Post processing and style, both very subjective qualities, have little to do with meaning, objective by definition. But both can contribute to the evocative power of a photograph.
Both serve to reinforce the photographer’s vision. And, therefore, to reinforce the visibility of whatever it was that caused a finger to press the shutter. The framing, the composition, the contrast, the saturation, …, all contribute to make that initial thought, whether formalized in the author’s mind or not, more evident to the viewer.
So, I initially thought the mistake in my equation was to use a product instead of a sum (so to speak). It felt like a meaningless image with high-quality PP and strong style could be of interest to the viewer.
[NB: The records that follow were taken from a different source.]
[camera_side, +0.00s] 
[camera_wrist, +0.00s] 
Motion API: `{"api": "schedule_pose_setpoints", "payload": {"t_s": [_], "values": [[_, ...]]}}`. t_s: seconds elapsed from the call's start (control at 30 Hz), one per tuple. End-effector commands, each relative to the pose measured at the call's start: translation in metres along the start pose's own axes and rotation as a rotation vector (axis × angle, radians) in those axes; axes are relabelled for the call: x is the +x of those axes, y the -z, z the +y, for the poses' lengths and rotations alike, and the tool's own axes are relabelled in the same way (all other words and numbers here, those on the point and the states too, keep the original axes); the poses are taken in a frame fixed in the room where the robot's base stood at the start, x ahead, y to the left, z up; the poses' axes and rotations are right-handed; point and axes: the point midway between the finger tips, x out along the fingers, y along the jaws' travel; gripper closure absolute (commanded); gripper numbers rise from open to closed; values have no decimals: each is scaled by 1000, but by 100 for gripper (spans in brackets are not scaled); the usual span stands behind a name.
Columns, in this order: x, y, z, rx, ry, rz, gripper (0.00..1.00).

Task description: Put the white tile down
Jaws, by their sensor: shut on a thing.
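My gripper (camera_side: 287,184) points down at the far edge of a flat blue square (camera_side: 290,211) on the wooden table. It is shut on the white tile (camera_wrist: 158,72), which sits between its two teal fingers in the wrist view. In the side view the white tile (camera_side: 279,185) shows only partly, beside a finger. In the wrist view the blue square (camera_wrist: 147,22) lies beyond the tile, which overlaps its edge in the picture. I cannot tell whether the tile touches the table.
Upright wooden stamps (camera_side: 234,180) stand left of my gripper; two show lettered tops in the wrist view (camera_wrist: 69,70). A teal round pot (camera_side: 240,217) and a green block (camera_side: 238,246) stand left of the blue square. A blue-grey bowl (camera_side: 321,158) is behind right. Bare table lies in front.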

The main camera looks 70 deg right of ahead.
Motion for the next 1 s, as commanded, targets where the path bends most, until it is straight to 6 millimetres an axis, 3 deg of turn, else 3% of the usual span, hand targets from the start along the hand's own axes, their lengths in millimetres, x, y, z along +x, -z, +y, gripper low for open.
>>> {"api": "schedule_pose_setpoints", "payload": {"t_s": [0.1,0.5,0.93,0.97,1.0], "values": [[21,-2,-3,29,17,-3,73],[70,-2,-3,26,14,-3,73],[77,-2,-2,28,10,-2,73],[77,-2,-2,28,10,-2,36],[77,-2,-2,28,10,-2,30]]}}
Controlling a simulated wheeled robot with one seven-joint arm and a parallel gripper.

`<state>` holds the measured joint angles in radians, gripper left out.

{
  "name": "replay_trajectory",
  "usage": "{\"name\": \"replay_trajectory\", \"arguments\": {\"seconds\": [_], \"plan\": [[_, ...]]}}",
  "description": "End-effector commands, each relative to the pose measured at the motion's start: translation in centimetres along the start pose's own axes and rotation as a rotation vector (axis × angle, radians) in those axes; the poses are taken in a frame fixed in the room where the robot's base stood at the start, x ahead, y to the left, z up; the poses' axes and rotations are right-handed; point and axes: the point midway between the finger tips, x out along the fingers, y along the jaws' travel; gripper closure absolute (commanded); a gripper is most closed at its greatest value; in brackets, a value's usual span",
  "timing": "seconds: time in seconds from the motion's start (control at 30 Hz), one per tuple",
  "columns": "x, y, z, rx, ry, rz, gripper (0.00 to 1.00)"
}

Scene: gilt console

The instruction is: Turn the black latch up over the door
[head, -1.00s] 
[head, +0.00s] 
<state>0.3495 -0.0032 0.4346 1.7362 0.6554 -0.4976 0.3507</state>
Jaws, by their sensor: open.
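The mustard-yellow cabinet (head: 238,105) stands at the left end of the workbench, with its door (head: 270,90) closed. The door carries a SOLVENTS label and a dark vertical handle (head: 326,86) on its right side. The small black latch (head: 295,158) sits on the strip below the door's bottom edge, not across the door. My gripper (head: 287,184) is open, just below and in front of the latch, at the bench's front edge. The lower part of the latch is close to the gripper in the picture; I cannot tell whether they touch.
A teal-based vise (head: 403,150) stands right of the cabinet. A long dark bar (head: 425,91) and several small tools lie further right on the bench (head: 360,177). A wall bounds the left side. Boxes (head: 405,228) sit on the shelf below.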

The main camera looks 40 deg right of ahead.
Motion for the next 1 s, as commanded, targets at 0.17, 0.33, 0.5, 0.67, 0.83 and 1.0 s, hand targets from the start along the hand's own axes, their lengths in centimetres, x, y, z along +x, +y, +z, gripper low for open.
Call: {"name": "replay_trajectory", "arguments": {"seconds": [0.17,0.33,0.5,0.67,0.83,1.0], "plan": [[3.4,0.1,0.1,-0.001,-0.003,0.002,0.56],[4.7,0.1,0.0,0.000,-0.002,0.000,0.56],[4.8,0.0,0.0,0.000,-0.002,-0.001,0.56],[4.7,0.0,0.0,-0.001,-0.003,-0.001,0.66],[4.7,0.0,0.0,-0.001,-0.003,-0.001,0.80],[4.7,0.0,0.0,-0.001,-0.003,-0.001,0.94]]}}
But I think this is wrong. My mistake was to use meaning, rather than evocative power, in the product. Todd Hido writes “Photographs should raise more questions than they answer”, and I agree entirely. Meaning isn’t a goal. Ambiguity, suggestion, inspiration, evocative power … are far more useful to elevate a shot from pretty picture to masterpiece.
Yes, to me, a photograph with strong style and great PP, but not evocative power, offers very little value. This feels consistent with the idea that “valuable” images are those we look at the longest. Of course, this has nothing to do with collectibility. By value, I mean the positive impact the photograph has on the viewer, not anything financial, which was never what photography was about. Case in point: abstracts. Often fascinating (turn to any of Nancee Rostad’s post for vivid examples of this) and yet conveying zero meaning, they are in fact pure evocative machines.
And another point in favour of evocation, is that it can be light-hearted. Meaning almost has to be intense. Whereas an image can evoke something as simple as “I’d love to spend an hour on that roof terrace with a cold drink”. Or “In how many roof hops can I get from the terrace to the church” 😉
What say you? Those are my personal reflections, and I know that not everyone agrees. Firs of all, do you believe photographs need to create value for the viewer to be successful? Or is a photo good enough if it pleases its author? And secondly, how do you think either can be achieved?